Até a chegada a Manaus, a tripulação-elenco se dividia em dois grupos, um folclórico, que nos espetáculos representava o passado, e um de rock, representando o futuro.
Os problemas decorrentes da estada do grupo na cidade fizeram com que o grupo de rock pegasse o primeiro barco de volta a Belém.
Segundo Océlio, esse grupo, que nos espetáculos apresentava o cancioneiro da descoberta da América (com uma visão meio punk de Cristovão Colombo e sua trupe), era formado por quatro profissionais.
Sem os roqueiros, Océlio Medeiros (cujos longos cabelos brancos, amarrado em rabo-de-cavalo, lembravam, ele próprio, um velho roqueiro aposentado) estava a procura de novos músicos.
Não era necessário que eles fossem cabeludos ou tatuados – a imagem de metaleiros que os outros músicos tinham –, mas era imprescindível que quisessem ensaiar e seguir em direção ao rio Napo.
Sonhando alto, Océlio Medeiros pretendia turbinar a tripulação da caravela para a segunda etapa da viagem com um etnólogo, um arqueólogo, um artista plástico, um analista político, um historiador e um sociólogo – ou, pelo menos, com estudantes universitários dessas áreas.
A caravela iria ficar na cidade durante três meses, para passar por reparos e novas adaptações para a viagem, que também dependia das condições de navegabilidade dos rios da Amazônia.
Algum engraçadinho passou o telefone da G&F Comunicações para o Océlio Medeiros, onde eu trabalhava, e ele me ligou numa tarde de sexta-feira.
Conversamos sobre a questão dos roqueiros.
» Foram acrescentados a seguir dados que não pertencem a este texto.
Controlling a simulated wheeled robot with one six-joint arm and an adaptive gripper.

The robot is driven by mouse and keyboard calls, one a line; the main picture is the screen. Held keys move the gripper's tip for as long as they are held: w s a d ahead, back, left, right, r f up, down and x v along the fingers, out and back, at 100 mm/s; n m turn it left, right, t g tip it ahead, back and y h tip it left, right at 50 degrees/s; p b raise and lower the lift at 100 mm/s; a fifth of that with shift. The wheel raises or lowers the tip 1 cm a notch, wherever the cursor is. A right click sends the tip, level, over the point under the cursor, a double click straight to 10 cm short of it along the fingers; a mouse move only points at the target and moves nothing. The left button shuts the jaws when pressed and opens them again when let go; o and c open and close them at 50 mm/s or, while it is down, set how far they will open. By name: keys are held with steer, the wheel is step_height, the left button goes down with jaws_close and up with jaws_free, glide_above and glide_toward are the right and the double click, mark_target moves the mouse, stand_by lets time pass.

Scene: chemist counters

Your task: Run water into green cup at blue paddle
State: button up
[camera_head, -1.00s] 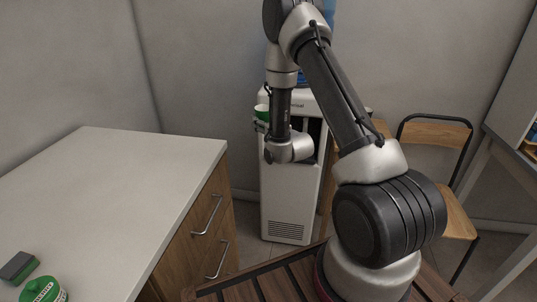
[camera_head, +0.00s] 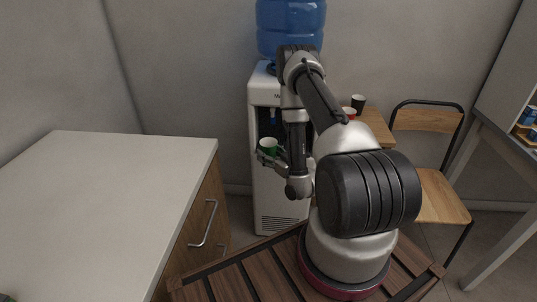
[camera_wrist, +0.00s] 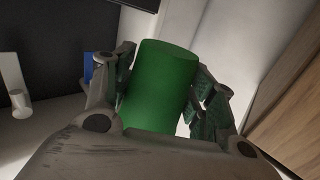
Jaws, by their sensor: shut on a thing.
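The green cup (camera_head: 268,145) is in my gripper (camera_head: 268,156), in front of the water dispenser (camera_head: 268,197). It looks about upright in the head view. In the wrist view my gripper (camera_wrist: 160,64) is shut on the green cup (camera_wrist: 160,88), one finger on each side. The blue paddle (camera_head: 273,114) appears as a small blue spot above the cup in the head view. In the wrist view a blue part (camera_wrist: 88,69) shows left of the cup, partly behind a finger. The cup's inside is not clear to see.
A blue water bottle (camera_head: 290,25) sits on top of the dispenser. A pale counter (camera_head: 110,205) with wooden drawers stands at the left. A small table (camera_head: 375,124) with cups and a wooden chair (camera_head: 436,190) stand at the right.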

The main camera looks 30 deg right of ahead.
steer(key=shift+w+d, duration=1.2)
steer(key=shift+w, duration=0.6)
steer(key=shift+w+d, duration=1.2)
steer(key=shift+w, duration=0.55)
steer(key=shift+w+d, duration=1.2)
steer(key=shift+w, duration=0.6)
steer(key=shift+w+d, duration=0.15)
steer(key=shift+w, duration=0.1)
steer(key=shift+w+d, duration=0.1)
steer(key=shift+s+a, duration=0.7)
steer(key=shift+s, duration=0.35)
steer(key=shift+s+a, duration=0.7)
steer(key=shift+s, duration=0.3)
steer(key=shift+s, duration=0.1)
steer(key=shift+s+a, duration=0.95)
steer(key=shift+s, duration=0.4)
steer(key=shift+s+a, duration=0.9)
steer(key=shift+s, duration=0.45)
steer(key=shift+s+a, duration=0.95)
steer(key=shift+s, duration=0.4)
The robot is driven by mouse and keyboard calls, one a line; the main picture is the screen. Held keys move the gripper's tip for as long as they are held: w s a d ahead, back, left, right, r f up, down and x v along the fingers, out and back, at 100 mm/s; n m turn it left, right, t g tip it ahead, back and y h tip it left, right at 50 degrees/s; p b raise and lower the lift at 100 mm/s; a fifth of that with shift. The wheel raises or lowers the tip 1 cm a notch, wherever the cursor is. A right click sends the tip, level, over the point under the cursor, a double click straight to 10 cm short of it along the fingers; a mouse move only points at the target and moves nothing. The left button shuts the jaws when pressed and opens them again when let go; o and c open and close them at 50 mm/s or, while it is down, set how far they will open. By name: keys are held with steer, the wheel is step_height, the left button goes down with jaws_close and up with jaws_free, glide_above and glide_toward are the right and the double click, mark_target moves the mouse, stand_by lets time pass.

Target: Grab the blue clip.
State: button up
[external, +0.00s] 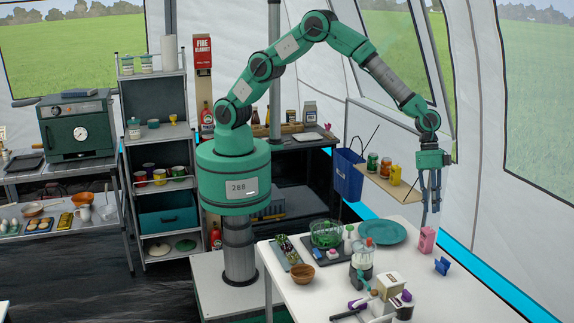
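A small blue clip (442,265) lies near the right edge of the white table (480,292). My gripper (430,216) hangs above the table's far right part with its fingers pointing down. It is above the clip and slightly left of it in the picture, apart from it. Its two fingers show a narrow gap with nothing visible between them.
A pink carton (426,240) stands close below the fingers, left of the clip. The front right is clear.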

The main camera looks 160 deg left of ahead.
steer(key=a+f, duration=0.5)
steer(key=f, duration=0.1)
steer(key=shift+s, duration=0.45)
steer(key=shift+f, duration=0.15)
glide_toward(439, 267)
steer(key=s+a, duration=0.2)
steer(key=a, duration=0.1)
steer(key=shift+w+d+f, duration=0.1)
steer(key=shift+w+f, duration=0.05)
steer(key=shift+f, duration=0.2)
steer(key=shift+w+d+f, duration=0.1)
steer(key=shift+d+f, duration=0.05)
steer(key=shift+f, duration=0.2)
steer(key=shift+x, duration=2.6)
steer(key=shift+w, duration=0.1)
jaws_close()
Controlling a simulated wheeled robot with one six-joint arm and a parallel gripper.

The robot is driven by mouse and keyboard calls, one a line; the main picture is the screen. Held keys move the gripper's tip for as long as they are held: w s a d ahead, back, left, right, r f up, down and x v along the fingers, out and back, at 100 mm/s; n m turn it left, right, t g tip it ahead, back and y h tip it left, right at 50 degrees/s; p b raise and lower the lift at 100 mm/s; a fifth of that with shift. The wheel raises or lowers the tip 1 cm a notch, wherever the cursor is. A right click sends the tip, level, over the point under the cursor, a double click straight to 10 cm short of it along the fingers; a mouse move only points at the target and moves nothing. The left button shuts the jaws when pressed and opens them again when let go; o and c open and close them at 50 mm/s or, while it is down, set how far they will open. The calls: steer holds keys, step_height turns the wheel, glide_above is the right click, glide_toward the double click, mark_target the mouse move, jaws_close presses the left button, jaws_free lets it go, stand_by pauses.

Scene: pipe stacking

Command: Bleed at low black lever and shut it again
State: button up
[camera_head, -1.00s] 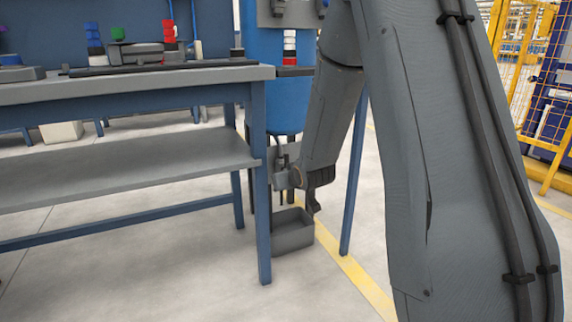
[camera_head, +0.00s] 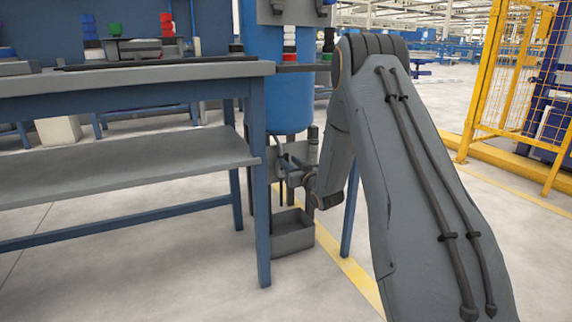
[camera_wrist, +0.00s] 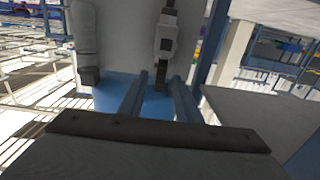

Sugeri o nome do pessoal da banda Wause! Wause!, que tinha como guitarrista Ricardo Beça, filho do poeta Anibal Beça.
Conversamos sobre a nova equipe técnica da caravela.
Sugeri o nome do artista plástico Jorge Palheta, que era um ilustrador perfeito para o tipo de trabalho que ele pretendia.
Combinamos de nos encontrar na manhã do outro dia, sábado, no Bar Ecológico, da Ana Domingues e Álvaro Bandeira, que funcionava no Dom Pedro II.
Lá da agência mesmo telefonei pro Jorge Palheta, expliquei a situação e ele concordou em se encontrar com o advogado, no dia seguinte, para discutir melhor o assunto.